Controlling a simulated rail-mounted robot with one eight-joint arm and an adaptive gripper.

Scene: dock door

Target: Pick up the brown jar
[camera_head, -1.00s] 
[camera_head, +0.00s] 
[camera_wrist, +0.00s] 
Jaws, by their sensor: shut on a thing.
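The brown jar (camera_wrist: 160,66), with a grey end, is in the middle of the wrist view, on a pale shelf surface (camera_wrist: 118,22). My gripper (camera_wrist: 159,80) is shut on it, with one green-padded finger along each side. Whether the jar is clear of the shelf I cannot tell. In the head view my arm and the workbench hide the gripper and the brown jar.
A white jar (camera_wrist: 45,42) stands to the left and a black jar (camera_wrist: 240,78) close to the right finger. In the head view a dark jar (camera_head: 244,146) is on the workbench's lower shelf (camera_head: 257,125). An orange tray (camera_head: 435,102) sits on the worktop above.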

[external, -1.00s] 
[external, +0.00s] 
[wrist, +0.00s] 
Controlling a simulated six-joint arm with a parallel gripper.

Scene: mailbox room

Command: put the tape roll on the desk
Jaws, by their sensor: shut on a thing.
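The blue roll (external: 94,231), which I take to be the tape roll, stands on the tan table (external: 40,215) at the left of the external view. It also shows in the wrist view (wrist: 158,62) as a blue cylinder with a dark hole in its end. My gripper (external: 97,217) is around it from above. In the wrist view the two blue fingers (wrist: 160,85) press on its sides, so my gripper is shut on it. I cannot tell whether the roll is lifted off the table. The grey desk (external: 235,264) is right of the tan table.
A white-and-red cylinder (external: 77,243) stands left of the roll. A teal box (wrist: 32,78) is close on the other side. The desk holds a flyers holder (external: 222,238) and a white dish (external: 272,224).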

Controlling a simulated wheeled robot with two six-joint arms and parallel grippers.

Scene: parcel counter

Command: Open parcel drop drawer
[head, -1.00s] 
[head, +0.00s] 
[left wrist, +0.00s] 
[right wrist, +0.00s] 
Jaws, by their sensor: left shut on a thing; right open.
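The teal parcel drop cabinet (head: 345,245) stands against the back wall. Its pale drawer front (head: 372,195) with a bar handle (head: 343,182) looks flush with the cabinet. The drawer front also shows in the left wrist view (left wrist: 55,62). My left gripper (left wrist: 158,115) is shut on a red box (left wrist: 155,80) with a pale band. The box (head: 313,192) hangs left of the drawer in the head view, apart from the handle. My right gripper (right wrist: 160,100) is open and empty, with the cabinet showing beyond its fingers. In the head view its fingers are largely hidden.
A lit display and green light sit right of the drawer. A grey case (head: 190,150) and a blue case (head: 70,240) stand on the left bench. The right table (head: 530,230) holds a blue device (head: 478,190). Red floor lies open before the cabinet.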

--------------------------------------------------

> [YOUR GOAL] From the listing above, output exactly the run of lines that starts with the line containing "[head, -1.00s]" and ends with the line containing "[right wrist, +0.00s]".

> [WRITTEN REPLY]
[head, -1.00s] 
[head, +0.00s] 
[left wrist, +0.00s] 
[right wrist, +0.00s] 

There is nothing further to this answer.